# Prompt
For each line of the data below that holds "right", copy the line.
-*-
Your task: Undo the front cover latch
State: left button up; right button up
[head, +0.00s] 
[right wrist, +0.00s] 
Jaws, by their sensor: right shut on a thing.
-*-
# Reply
State: left button up; right button up
[right wrist, +0.00s] 
Jaws, by their sensor: right shut on a thing.

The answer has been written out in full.